_DATASET CONTENT_:
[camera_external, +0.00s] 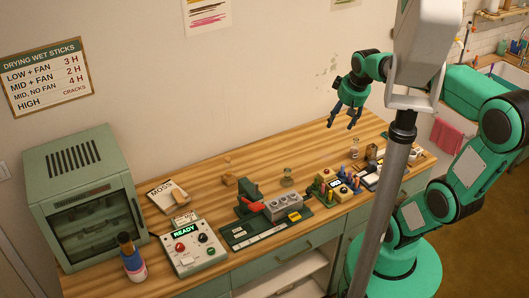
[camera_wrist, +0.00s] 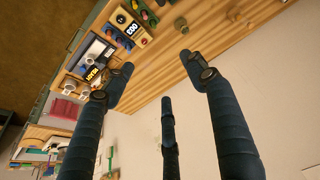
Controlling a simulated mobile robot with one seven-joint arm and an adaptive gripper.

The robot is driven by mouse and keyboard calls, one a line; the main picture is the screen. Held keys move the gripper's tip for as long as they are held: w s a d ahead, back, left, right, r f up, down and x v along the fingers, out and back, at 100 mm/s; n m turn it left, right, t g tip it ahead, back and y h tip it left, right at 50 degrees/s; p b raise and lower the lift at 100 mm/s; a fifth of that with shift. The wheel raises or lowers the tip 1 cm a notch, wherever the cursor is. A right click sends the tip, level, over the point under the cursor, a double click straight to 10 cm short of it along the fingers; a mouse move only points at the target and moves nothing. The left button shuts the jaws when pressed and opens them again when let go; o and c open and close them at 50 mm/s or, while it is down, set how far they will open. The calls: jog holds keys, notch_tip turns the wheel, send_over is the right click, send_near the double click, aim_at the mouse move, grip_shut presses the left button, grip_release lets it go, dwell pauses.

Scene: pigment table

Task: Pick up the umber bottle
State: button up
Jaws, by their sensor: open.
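My gripper (camera_external: 344,119) is open and empty, in the air above the far right part of the wooden table in the external view. Its dark fingers are spread in the wrist view (camera_wrist: 160,82), with nothing between them. No bottle is clearly readable as umber. A small glass bottle with brownish contents (camera_external: 355,150) stands on the table below and slightly right of my gripper.
A green oven-like cabinet (camera_external: 85,200) stands on the left. A control box reading READY (camera_external: 190,248), a device with a red part (camera_external: 252,198) and a set of colored pegs (camera_external: 340,184) fill the front. The back strip of the table is mostly clear.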

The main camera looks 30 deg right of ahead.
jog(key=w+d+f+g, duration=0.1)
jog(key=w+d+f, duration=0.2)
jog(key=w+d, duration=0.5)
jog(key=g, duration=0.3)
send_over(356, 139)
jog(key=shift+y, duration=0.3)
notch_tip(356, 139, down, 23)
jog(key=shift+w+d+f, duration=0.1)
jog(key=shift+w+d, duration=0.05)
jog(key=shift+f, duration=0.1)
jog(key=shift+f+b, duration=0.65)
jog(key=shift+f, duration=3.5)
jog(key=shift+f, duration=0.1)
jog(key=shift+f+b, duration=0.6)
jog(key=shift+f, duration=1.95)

_DIRECTIONS FOR THIS TASK_: Reproduce the material above verbatim; omit every picture.

_THE REPLY_:
[camera_external, +0.00s] 
[camera_wrist, +0.00s] 
Controlling a simulated mobile robot with one seven-joint arm and an adaptive gripper.

The robot is driven by mouse and keyboard calls, one a line; the main picture is the screen. Held keys move the gripper's tip for as long as they are held: w s a d ahead, back, left, right, r f up, down and x v along the fingers, out and back, at 100 mm/s; n m turn it left, right, t g tip it ahead, back and y h tip it left, right at 50 degrees/s; p b raise and lower the lift at 100 mm/s; a fifth of that with shift. The wheel raises or lowers the tip 1 cm a notch, wherever the cursor is. A right click sends the tip, level, over the point under the cursor, a double click straight to 10 cm short of it along the fingers; a mouse move only points at the target and moves nothing. The left button shuts the jaws when pressed and opens them again when let go; o and c open and close them at 50 mm/s or, while it is down, set how far they will open. The calls: jog holds keys, notch_tip turns the wheel, send_over is the right click, send_near the double click, aim_at the mouse move, grip_shut presses the left button, grip_release lets it go, dwell pauses.

Scene: pigment table

Task: Pick up the umber bottle
State: button up
Jaws, by their sensor: open.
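My gripper (camera_external: 344,119) is open and empty, in the air above the far right part of the wooden table in the external view. Its dark fingers are spread in the wrist view (camera_wrist: 160,82), with nothing between them. No bottle is clearly readable as umber. A small glass bottle with brownish contents (camera_external: 355,150) stands on the table below and slightly right of my gripper.
A green oven-like cabinet (camera_external: 85,200) stands on the left. A control box reading READY (camera_external: 190,248), a device with a red part (camera_external: 252,198) and a set of colored pegs (camera_external: 340,184) fill the front. The back strip of the table is mostly clear.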

The main camera looks 30 deg right of ahead.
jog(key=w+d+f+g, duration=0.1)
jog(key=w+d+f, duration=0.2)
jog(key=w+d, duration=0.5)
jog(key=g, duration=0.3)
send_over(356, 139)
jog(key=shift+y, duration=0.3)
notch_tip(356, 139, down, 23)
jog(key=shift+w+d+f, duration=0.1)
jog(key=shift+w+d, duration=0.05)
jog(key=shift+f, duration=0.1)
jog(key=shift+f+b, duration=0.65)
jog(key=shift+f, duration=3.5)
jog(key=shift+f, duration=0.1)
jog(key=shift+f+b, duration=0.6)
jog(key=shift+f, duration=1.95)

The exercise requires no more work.